上場企業の中間配当(2009年4月~9月期の配当)が前年同期比で1兆円減る予想です。政治の世界では、民主党が2兆5000億円を超える今年度の補正予算の見直しを発表しました。これらに共通するのは、成果配分の見直しという点にあります。

 この場合の成果とは、企業においては利益であり、国家においては税金です。私たちは、企業や個人の活動を通じて成果を生み出し、税金を支払います。この税金の配分を決めることが政治の役割ですが、この配分の考え方まで大きく変わろうとしています。

 今回は、企業の成果とは何かについて考えてみましょう。

利益時代の終焉

 企業の成果は利益と考えることが良いのでしょうか。利益とは、企業が一定期間(四半期、半期、1年)で生み出した儲けです。世界中を大不況に陥れたリーマンショックは、利益を追求しすぎた結果であるといわれています。

 利益は法的には株主に帰属します。利益を追求したということは、株主が成果配分の中心にあったことを意味します。株主至上主義とでもいったらいいのでしょうか。90年代後半からこの傾向は広がり、2000年以降に更なる拡大を続け、2008年9月に頂点に達して、破綻したのです。

 利益を成果とする場合の問題の一つは、費用を削減して、利益をひねり出すという考え方に陥る可能性があるという点です。費用の削減が、3K費(交通費、交際費、広告費)にとどまっているうちは、大きな問題にはなりませんが、人件費に及んだときに、社会問題化しました。前回の第11回では、「削減が容易でないコスト、削減してはいけないコスト」を考えていますのでぜひご覧ください。

 このような経験を経てくれば、さすがにこれまでの考え方を続けることに疑問を感じませんか。利益を成果とする経営の仕組みを変える必要があるかも知れません。

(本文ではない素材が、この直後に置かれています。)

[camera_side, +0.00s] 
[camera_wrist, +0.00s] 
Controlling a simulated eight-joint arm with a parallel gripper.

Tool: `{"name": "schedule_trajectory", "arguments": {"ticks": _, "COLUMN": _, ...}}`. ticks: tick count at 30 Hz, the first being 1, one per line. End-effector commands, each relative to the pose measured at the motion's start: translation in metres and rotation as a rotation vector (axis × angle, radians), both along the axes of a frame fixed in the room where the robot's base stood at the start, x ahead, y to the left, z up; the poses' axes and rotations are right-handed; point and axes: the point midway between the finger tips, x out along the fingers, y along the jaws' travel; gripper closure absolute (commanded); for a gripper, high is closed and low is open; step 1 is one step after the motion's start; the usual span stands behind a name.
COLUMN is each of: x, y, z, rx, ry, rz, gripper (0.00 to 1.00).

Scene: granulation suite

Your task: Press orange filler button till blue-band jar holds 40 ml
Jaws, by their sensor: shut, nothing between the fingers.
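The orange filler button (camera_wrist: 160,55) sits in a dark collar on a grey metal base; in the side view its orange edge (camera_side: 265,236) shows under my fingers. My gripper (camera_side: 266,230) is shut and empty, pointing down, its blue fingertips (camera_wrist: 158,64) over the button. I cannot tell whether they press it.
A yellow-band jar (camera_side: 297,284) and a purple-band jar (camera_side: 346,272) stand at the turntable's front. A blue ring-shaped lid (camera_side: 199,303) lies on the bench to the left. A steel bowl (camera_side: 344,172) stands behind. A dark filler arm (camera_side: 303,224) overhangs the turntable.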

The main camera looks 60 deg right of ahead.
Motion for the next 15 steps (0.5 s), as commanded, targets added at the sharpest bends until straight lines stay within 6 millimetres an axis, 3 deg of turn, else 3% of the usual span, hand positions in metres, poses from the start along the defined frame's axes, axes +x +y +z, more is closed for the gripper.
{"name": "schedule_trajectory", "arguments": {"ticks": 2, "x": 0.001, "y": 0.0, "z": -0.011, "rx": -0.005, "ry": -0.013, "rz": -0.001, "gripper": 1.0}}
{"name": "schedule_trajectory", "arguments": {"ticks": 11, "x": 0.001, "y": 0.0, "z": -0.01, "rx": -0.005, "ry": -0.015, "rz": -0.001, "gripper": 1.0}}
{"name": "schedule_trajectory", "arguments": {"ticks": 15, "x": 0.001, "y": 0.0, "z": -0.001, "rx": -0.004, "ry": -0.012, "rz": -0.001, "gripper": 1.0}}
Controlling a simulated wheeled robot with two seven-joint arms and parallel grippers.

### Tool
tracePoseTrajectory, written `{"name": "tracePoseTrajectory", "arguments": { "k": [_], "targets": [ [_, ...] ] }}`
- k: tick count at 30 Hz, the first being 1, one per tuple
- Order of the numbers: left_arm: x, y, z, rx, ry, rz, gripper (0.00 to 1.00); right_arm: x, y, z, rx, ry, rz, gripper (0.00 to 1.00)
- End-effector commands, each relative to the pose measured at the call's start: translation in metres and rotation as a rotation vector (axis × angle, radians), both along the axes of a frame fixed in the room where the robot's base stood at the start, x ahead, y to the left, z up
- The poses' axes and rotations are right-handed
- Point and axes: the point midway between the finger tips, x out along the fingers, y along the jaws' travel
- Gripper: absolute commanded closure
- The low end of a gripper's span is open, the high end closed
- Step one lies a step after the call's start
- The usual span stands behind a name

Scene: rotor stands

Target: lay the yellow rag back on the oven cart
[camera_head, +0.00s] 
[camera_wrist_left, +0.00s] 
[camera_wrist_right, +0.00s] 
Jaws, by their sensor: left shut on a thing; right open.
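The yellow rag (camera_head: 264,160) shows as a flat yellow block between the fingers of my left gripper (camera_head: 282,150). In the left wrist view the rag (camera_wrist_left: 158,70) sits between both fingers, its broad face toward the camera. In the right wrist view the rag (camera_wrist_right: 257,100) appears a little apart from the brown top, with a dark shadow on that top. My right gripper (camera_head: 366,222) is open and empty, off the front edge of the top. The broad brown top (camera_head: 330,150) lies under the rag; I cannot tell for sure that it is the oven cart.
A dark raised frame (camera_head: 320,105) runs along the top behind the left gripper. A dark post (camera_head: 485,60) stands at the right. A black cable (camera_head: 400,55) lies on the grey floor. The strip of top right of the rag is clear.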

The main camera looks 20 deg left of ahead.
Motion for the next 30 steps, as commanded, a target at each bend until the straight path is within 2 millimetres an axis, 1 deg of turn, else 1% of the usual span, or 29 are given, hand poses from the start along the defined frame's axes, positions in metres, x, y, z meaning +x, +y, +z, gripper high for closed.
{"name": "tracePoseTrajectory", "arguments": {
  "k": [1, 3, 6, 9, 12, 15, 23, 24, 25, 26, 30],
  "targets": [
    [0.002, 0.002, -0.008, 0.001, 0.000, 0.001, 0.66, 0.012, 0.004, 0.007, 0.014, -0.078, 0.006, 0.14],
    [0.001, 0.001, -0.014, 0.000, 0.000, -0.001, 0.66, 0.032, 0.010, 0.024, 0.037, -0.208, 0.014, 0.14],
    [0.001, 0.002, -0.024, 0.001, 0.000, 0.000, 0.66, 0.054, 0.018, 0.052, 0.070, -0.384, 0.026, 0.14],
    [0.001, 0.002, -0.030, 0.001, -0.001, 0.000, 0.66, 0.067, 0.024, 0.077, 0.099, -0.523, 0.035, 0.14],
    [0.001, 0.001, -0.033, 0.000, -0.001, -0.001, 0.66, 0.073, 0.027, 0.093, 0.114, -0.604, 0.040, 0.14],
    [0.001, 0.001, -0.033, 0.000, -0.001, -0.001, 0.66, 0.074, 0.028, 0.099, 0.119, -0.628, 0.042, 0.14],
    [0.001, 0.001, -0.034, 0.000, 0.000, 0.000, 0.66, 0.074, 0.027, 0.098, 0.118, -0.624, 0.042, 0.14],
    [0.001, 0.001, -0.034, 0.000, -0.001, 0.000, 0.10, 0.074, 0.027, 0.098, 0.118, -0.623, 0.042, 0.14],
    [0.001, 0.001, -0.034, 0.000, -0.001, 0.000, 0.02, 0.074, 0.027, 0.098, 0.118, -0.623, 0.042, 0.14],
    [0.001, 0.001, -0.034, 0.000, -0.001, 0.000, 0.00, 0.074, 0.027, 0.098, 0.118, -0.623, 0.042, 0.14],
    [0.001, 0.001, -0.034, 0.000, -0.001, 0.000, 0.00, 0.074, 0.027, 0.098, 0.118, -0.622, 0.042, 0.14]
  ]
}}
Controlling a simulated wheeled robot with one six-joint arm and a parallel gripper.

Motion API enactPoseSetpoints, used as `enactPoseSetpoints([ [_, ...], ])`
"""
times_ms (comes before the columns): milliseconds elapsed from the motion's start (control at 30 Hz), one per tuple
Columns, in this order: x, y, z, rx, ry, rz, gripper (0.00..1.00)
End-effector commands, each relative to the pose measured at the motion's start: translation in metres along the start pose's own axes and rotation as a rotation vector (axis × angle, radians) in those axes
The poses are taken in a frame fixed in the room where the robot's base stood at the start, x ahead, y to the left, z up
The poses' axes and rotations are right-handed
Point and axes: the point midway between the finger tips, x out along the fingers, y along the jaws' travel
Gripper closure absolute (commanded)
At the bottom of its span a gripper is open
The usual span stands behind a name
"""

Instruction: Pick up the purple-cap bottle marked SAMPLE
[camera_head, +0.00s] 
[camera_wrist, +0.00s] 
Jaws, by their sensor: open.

 国際会計基準では、当期純利益ではなく、包括利益という概念を導入し、利益の考え方をも変えようとしています。当期純利益を基準に株主配分を考える時代は、変化するかもしれません。持ち合い株式などの評価損益や年金の積立不足額などを損益に一挙を算入することも視野に入れて、日本的経営を揺さぶっています。

 では、どのような指標を成果とすべきでしょうか。

キャッシュフロー経営の問題点

 「利益が問題なら、キャッシュフローでは?」と考えた人は多いのではないでしょうか。2000年3月期より導入されたキャッシュフロー計算書により、キャッシュフロー経営というキーワードがよく使われるようになりました。